Introduction. Increasingly Europeanised elections
CIDOB Monographs -88- 2024
P. 5-7. ISBN:978-84-18977-22-0
The elections to the European Parliament have commonly been considered “second-order” elections. This is not only because European citizens might view them as less important, or because of lower than normal turnouts. It is also because European elections have often been fought on national issues, with domestic debates dominating the campaigns and voters inclined to use them to punish the governing party and its action in the various member states.
We can expect to a see a repeat of some of these dynamics in the elections of June 6th-9th, 2024, when over 370 million citizens from the 27 member states are eligible to vote to elect 720 MEPs, who together will represent 450 million citizens. Since 1979, the year of the first elections to the European Parliament by universal suffrage (and the world’s first multinational elections), the chamber has grown in importance in the institutional framework of the European Union (EU).
Since the Lisbon Treaty came into force, the parliament has formed an intrinsic part of the EU’s ordinary legislative procedure (codecision). Along with the Council of the European Union, it is responsible for amending and adopting most European legislation. The figure is variable and debatable, but it is estimated that 70% of national legislation originates from EU decisions.
There are obvious reasons not to consider the European elections a second-order contest. Still, Brussels and Strasbourg remain distant cities for a good part of the people, even if the issues on the European political agenda are becoming increasingly less so. The politicisation of European affairs, and the steady rise of clashing views on them, is a growing and irrepressible phenomenon. No longer are the policies that emerge from Brussels deemed good by nature. Instead, they are a target of protest, as any local, regional or national public policy might be. This shows a level of maturity that every democratic system must reach and, therefore, it helps to build a much-desired demos and European political arena.
Examples abound. The recent protests against the European Commission’s green agenda put a halt to legislative initiatives like reducing the use of pesticides in the EU. A brake has also been placed on opening up to agricultural imports from Ukraine in the wake of demonstrations by the farming sector in multiple European capitals, including Brussels itself. A confrontation is beginning to emerge, then, between the green agenda, fighting climate change and biodiversity protection as promoted by the EU and the price to pay by the sectors most vulnerable to the green transition, in this case the agricultural sector.
Protest over initiatives and the politicisation of matters that form the European political agenda cover other areas, too. The defence of Ukraine requires a greater joint spending effort, which causes misgivings among those who balk at common fiscal endeavours, but which is welcomed by those who would like to move forward with a defence industry capable of rising to the geopolitical challenges that beset the EU. Migration issues continue to spark intense political and social debate in a good many member states. And the approval of a new pact on migration and asylum has failed to translate into greater solidarity among EU partners.
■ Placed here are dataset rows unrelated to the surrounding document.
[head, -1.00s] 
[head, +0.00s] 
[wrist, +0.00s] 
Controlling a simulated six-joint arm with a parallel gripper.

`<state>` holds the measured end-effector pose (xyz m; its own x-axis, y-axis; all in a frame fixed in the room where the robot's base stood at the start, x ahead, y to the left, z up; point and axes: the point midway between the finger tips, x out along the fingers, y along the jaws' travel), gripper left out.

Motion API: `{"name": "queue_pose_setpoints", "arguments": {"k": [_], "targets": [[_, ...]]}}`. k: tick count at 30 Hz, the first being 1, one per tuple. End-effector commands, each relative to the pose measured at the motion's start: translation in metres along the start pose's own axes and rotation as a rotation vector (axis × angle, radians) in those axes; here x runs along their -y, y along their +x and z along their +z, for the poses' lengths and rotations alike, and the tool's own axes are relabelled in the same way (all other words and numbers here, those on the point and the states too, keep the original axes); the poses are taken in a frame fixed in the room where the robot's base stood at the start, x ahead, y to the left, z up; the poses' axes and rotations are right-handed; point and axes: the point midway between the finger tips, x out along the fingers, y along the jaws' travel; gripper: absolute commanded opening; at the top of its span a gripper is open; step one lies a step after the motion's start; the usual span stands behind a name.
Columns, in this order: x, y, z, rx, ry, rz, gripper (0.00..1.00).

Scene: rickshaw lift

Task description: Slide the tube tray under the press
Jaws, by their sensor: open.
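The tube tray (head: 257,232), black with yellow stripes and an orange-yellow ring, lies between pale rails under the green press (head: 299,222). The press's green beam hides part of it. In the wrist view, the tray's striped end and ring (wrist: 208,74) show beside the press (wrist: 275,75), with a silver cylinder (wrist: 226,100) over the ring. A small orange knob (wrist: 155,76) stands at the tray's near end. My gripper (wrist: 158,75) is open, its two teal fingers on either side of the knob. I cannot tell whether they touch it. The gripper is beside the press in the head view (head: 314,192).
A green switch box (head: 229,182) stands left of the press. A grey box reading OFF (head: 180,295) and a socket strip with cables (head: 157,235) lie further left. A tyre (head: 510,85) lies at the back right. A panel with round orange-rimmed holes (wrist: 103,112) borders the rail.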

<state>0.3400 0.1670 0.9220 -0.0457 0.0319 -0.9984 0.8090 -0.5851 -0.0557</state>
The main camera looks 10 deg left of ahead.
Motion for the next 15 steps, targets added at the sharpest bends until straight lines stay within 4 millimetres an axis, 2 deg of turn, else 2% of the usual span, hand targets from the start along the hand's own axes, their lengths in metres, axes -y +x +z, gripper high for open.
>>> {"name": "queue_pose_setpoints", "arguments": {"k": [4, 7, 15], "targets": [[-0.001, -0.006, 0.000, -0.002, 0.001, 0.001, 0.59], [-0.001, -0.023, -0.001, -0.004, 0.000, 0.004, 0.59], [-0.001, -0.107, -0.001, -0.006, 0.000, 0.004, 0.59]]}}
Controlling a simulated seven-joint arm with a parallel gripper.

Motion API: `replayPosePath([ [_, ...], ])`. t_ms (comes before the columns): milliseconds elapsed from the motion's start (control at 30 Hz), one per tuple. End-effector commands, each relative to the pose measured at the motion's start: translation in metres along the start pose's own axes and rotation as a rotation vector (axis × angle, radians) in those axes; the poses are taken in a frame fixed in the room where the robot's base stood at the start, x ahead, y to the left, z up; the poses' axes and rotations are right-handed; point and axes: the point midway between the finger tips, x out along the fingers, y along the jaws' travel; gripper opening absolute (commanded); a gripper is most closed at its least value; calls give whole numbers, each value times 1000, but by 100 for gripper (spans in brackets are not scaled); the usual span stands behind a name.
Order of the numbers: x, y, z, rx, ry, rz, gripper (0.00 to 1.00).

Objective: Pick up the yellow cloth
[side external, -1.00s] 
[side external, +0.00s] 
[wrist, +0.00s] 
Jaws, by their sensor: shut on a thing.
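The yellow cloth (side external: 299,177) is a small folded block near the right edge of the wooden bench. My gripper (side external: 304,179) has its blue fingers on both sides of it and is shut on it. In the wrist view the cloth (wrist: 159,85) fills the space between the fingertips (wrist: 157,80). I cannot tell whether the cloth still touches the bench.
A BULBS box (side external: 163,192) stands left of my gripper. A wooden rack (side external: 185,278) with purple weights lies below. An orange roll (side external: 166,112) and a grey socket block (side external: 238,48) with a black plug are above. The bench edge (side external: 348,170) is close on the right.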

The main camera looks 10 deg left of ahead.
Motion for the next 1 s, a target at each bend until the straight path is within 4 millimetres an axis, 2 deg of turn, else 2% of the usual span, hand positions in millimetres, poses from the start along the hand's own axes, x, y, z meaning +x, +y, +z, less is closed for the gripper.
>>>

The debate over the EU’s own resources, and the fiscal effort it entails, continues to set the “frugal” states against the proponents of greater fiscal integration. No key concern on the European agenda today escapes the dynamics of politicisation and Europeanisation of the political debate.
The outcome of the elections to the European Parliament will determine the future of the legislative process on many of these issues. Pro-European forces will argue that the successful management of recent crises needs a structural push to further European integration. Nationalist and Eurosceptic forces, meanwhile, will milk disgruntlement like that of the European farming sector to call for the transfer of powers back to the member states in the face of the “Brussels monster”, as Hans Magnus Enzensberger dubbed it. Legislative progress will depend on the majorities that form in the new parliament, and on the nature and composition of the new European Commission.
This monograph, the result of joint reflection led by CIDOB, CEPS and IE, and in the framework of the DigiDem-EU project funded by the European Commission’s Citizens, Equality, Rights and Values programme, sets out some of the most salient thematic areas ahead of the elections in June and, in the second part, describes the electoral outlook in various member states.
The first part, edited by Héctor Sánchez Margalef and Carme Colomina, researchers at CIDOB, tackles issues such as the future of the European green agenda (Ana García Juanatey and Andrea Noferini), the economic debates in the EU (Víctor Burguete), the geography of anti-Europeanism and the urban-rural divide (Agustí Fernández de Losada and Marta Galceran), the role of young people in the EU (Javier Carbonell), the migration phenomenon (Francesco Pasetti), defence (Daniel Fiott), foreign policy and enlargement (Ilke Toygür and Luis de Lossada i Gallart), disinformation (Carme Colomina) and the future of European integration after the elections in June (Héctor Sánchez Margalef).
The second part, edited by Sophia Russack, a researcher at CEPS, and Ilke Toygür, director of the IE Global Policy Center, brings together leading representatives of European think tanks to provide insights from Germany, France, Italy, Spain, Poland, Belgium, the Czech Republic, Hungary, Austria, Finland, Ireland and Estonia.